Menurut Ahmad Nurcholish, Ketua Divisi Penidikan Kebhinekaan dan Perdamaian ICRP, ada empat faktor utama yang terlibat dalam praktik dikriminatif terhadap mereka penganut agama lokal. Pertama,  pemerintah atas nama negara melalui produk-produk kebujakan yang dibuat. Biasanya pemerintah membuat aturan atau regulasi keberagaman yang ambigu.

Kedua, kelompok agama dominan. Biasanya mereka mendefenisikan sesuatu berdasarkan kacamata dirinya sembari menegasikan definisi yang lain. Misalnya, mendiskusikan kebenaran agama dan kepercayaan bukan berdasarkan kebenaran apa adanya, melainkan kebenaran melalui “religiuos discourse”, yaitu kebenaran yang diinginkan oleh agama dan kepercayaan dominan.

Ketiga, kalangan akademisi. Biasanya mereka membangun stigma dan kategorisasi akademik terhadap suatu kepercayaan yang disebut “agama”. Misalnya, mereka membuat kategori  agama sebagai keyakinan yang datang ke Nusantara dengan segala hak yang melekat di dalamnya.

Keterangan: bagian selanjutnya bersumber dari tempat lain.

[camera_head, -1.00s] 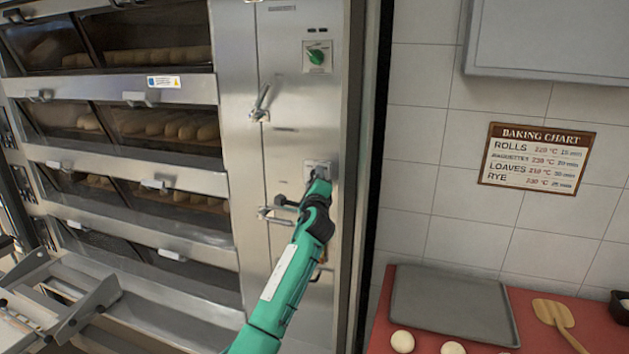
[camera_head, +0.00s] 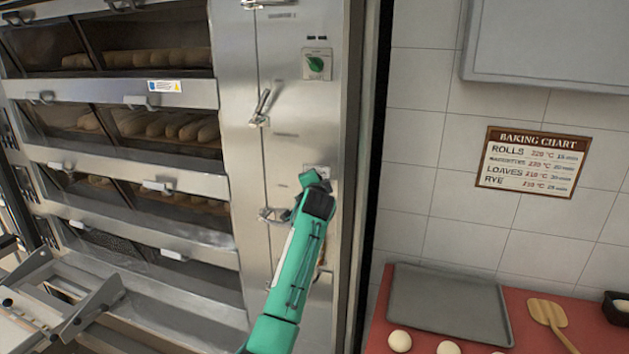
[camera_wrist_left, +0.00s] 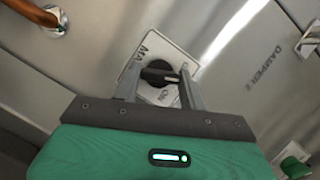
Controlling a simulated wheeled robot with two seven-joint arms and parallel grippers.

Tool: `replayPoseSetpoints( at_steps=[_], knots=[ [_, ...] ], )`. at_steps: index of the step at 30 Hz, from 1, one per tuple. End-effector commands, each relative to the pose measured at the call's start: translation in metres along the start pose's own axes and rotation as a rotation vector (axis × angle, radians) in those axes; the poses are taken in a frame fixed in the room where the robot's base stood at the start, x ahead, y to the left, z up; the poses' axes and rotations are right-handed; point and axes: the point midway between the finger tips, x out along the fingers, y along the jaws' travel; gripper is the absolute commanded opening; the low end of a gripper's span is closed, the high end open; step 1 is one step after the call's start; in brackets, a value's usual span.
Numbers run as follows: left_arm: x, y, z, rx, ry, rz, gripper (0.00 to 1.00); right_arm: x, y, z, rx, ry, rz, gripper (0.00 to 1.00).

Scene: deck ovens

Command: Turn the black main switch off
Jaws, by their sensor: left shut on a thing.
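The black main switch (camera_wrist_left: 156,74) is a round knob on a pale plate marked with letters, partly covered, that look like "MAIN" and "ON". My left gripper (camera_wrist_left: 158,80) is shut on the knob, one finger on each side of it. In the head view the plate (camera_head: 317,171) shows just above my left gripper (camera_head: 313,183), which hides the knob. I cannot tell the knob's exact setting. My right gripper is in neither view.
A green rotary switch (camera_head: 316,65) sits higher on the steel panel. A lever handle (camera_head: 261,108) and a lower handle (camera_head: 272,215) are left of my arm. Deck ovens with bread stand left. A red table (camera_head: 540,335) with a tray (camera_head: 450,303) is right.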

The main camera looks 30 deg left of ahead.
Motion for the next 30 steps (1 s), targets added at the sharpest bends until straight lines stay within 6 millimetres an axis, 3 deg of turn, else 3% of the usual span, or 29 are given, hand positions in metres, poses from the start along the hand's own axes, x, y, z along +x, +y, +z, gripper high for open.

Sedangkan keyakinan lokal yang datang dari dalam tidak disebut agama, dengan segala permasalahan yang melekat di dalamnya. Sehingga di Indonesia, sebutan bagi agama lokal adalah keyakinan primitif.

Terakhir, keempat, media-media arus utama (mainstream). Biasanya mereka dalam liputannya menggunakan mindset agama dominan. Misalnya, liputan “primitive runaway” yang mendeskripsikan bahwa penganut keyakinan lokal dipandang sebagai manusia primitif. Ritual mereka dieksploitasi sebagai sesuatu yang mistis. Pelakunya selalu menjadi antagonis, sedangkan agama dominan menjadi pelaku protagonis.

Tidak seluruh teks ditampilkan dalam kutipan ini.